How do you celebrate Juneteenth? Here are three inspiring traditions to add to your holiday.

Man in a suit sitting in a church pew

Do you know the story of Juneteenth?

It’s the day news of freedom made it to the last enslaved people in America. It happened in Galveston, Texas on June 19, 1865 – more than two years after President Abraham Lincoln signed the Emancipation Proclamation.

These freed men and women celebrated the anniversary the following year. And more and more local communities – in the state and then across the country – started to host annual celebrations.

Juneteenth became a federal holiday in 2021, bringing more awareness to today and what it represents. As senior pastor, civil rights leader, and Heal America co-chair Dr. DeForest Soaries put it, Juneteenth is an extension of the Fourth of July:  

Where Independence Day marks the proclamation of our national commitment to “life, liberty, and the pursuit of happiness,” Juneteenth marks the emancipation that made this founding promise more real than any other act in American history. It shows that we have an incredible capacity to self-correct, righting the worst wrongs in our society. 

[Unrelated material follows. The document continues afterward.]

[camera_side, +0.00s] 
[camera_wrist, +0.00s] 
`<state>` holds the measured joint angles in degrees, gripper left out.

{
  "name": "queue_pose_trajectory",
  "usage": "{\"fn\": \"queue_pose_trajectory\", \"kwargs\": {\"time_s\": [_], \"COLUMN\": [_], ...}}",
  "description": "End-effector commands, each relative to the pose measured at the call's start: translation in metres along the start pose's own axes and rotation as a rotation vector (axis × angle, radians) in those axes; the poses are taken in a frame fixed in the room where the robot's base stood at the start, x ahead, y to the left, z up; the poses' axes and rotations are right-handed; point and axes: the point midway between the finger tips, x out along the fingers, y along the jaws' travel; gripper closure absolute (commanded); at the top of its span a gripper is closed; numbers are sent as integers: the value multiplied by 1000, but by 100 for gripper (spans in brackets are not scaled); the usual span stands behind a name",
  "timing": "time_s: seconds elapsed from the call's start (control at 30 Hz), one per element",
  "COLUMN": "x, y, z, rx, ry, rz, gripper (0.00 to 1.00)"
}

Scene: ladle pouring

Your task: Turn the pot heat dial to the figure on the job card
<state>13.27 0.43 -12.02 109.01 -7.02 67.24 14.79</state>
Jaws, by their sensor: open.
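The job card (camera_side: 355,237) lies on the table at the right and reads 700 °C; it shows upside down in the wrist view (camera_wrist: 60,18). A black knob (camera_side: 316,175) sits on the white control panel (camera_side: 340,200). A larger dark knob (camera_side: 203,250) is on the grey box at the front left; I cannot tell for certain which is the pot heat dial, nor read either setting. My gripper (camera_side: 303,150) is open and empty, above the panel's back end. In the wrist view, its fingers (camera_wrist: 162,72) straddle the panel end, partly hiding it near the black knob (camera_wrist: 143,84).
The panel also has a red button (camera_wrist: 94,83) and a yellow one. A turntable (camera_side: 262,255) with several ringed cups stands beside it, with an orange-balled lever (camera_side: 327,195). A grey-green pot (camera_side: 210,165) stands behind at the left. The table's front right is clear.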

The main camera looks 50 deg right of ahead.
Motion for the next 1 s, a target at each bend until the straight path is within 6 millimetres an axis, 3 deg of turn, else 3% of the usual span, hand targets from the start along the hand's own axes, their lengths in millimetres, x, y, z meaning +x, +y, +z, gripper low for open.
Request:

3 Juneteenth Traditions To Incorporate This Year

As you’re making plans with family, friends, and neighbors, here are three ways to join in the celebration this year.


Dr. Opal Lee is known as the “Grandmother of Juneteenth”. Why? In part because of the fact she walked hundreds of miles to help make Juneteenth a national holiday.

At 96, she’s not done yet.

Every June she continues to walk 2.5 miles in different areas of the country, symbolizing the 2.5 years it took for Texas to hear the news of freedom.

You can walk alongside her. Learn more about her Fort Worth, TX event as well as options to bring the walk virtually to your community.


Food can be a bridge that connects us to one another in ways we may not have expected. It gives us opportunities to share stories that are central to our lives and reach new levels of understanding, inclusion, and belonging.

Red velvet cake plays a central role in connecting people to the story of Juneteenth. Want to dig in? Hear directly from Urban Specialists President and Heal America Co-Chair Antong Lucky and Café Momentum founder Chad Houser about what the dish represents.


Juneteenth is more than a holiday. It’s a movement.

Cooperation among people of different backgrounds and beliefs has fueled change throughout our history – from abolition to women’s suffrage to the civil rights movement. Working together across our differences is a hallmark of the progress we’ve made so far and the change we continue to advance.

Juneteenth invites all Americans to participate in that noble project.